Meyve ve sebzeleri tahılları yemleri hayvanları gedolamalarının serbestliği içinde doğallığın ve tabiatın varlıkları hızlı bir şekilde kötü zararlı değişime uğratılır. Kişisel menfaatler Toplumsal menfaatların önüne çoktan geçmiş olur. Vicdanlar zayıflar. Ahlakın adı kalır. Ne doğanın, nede insanların tabiliği artık hayal gibi tarihlerde konuşulur olur. Kanunların, Hukukun her vatandaşa eşit işlemesiyle Yürütmenin disipline alınmasıyla Başarılı ülkelerin Bilim eğitim sistemlerinin Türkiyemiz’de uygulanabilir duruma getirilmesiyle yeniden umutlar yeşerebilecektir. Henüz hiçbir şey bitmiş batmış değildir.
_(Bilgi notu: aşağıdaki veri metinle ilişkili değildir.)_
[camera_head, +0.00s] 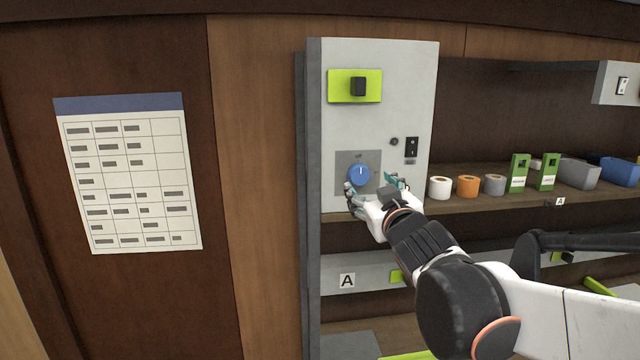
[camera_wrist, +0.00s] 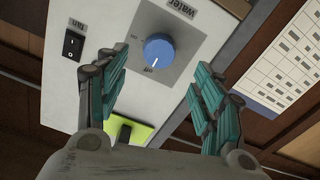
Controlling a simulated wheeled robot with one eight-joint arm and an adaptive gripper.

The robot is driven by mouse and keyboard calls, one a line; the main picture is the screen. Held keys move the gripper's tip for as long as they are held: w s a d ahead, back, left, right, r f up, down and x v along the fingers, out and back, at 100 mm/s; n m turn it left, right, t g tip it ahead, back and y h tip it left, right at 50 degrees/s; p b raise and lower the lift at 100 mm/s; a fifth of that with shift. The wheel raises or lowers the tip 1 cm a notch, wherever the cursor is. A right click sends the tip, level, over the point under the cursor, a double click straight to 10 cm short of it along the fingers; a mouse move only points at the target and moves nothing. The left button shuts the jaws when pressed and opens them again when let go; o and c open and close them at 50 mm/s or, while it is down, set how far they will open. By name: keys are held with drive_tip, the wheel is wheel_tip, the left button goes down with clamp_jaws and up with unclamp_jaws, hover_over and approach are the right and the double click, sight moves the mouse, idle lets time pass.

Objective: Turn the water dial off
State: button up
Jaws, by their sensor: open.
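The water dial (camera_head: 359,174) is a round blue knob on a grey square plate, low on a pale control panel (camera_head: 390,70). In the wrist view the dial (camera_wrist: 160,49) shows a white line pointing toward the "off" mark, and a "water" label (camera_wrist: 181,8) is at the plate's edge. My gripper (camera_head: 371,185) is open in front of the panel, just below the dial in the head view. In the wrist view its teal fingers (camera_wrist: 162,62) are spread on either side of the dial, with nothing between them. I see no clear contact with the knob.
A black fan switch (camera_wrist: 74,44) sits beside the dial plate. A black knob on a green plate (camera_head: 355,86) is higher on the panel. A shelf to the right holds tape rolls (camera_head: 467,186) and green boxes (camera_head: 518,173). A paper chart (camera_head: 128,172) hangs left.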

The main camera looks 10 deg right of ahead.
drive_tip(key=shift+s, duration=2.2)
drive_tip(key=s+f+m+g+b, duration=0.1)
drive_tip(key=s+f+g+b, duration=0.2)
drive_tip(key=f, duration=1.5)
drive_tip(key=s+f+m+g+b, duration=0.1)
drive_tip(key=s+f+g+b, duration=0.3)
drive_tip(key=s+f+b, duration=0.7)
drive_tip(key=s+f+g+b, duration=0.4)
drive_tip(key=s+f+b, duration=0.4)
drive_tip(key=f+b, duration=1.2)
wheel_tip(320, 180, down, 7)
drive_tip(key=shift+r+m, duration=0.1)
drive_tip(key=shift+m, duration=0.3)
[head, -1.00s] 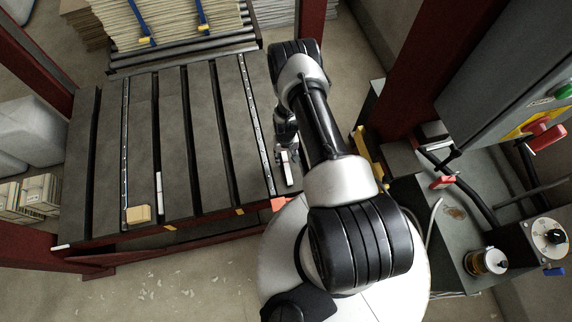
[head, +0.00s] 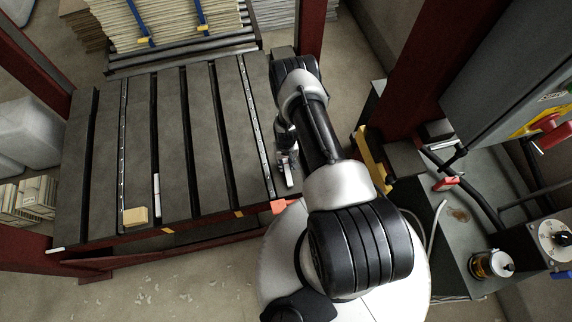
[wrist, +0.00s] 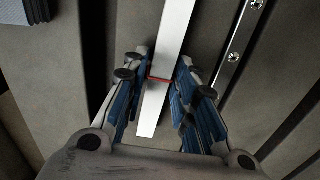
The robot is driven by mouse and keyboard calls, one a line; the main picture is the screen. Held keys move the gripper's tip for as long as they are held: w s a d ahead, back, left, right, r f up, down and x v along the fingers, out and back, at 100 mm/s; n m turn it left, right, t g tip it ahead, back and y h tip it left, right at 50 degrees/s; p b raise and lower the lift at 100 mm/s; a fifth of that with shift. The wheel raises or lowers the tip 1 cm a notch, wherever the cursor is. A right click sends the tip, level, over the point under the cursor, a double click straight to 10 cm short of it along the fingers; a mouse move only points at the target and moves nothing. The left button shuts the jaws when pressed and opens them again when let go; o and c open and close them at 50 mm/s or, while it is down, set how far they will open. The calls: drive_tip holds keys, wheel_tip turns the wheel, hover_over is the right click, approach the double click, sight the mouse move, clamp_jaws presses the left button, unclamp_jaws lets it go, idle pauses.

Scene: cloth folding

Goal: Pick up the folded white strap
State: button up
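The folded white strap (wrist: 177,30) shows in the wrist view as a long flat white strip with a thin red band across it. It lies along the dark slatted table. My gripper (wrist: 158,72) is open, with one blue-padded finger on each side of the strap near the red band. A gap shows between the strap and the fingers. In the head view, my gripper (head: 287,166) is low over the right end of the table and hides most of the strap.
On the slatted table (head: 186,130) lie another white strip (head: 156,186) and a tan block (head: 136,216). A metal rail with bolts (wrist: 234,45) runs close to the gripper. A red tab (head: 284,206) stands at the table's front edge. A control cabinet is at right.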

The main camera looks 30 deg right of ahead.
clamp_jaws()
Herşeyimizin alt yapısı var durumundadır. Çocuklarımız geleceklerinden kaygı duymayacakları, Hayaller kurabilecekleri ortamlar hep birlikte istememizle yeniden oluşabilecektir. Önce Vatan, Önce doğamız, Önce üretim ve çalışmamız. Kırmadan dökmeden incitmeden, Yardım ve paylaşımcı anlayış ve anenelerimizle, Üst düzey bilince erişerek ve empatiyi yapabilme yetisine sahip olarak. En kısa sürede herşeylerin yetiştiği ülkemizde kendine yetebilirlik durumuna yeniden kavuşmamız olanaklıdır. Olabilirdir bir kısmıyla on yıllardır oturmuş hazır hatalı üretimimizle yeni değişim ve dönüşümler yaparak bize özel yetiştiremeyen veya yetişmeyen ürünlerimizi diğer ülkelere hazırlayabiliriz, satabiliriz. Doğal ve tabii üretimlerimizi, kaliteli durumuyla diğer coğrafyalara ihraç edebiliriz. Öncelikle köyden şehre göçün engellenmesi için ve tüm topraklarımızın ekilip biçilecek duruma getirilmesi için üretim maliyetlerinin hiç olmazsa üreticilerimize düşürülmesiyle durdurulabilecektir. Ürünün kalitesine göre iç ve dış piyasada pazarlanabilirliğinin denetim altına alınmasıyla fiyat denetiminin kontrol edilmesiyle her kesimin doyması mümkün olabilecektir. Örneğin küçücük Hollanda’nın peyniriyle markalaşması, zenginleşmesi gibi, İnsanlarının gelir düzeylerinin yükselmesi gibi, bizlerinde bu coğrafya ve doğasal zenginliğimizde yarım ada ülkemizin deniz ve güneş turizmiyle üretim çeşitliliğinin olması. Doğru yerlere harcamayla lüks ve müsriflikten kaçılarak madenlerden ziyade tarımsal hayvansal sanayisel teknolojik kaliteli üretimlerle. Kısa sürede borçlarını ödeyen özgür ve hür Demokratik Laik bir ülke haline gelmemiz asla hayal değildir. Öncesinde olduğu gibi. Bunlar yaşanmıştır. Tekrar kendine yetebilen bir ülke olmamız elbette mümkündür. Hayal olmayacaktır. Hakk var İnsanlar varsa umutta vardır. GÜNÜNÜZ AYDIN OLSUN.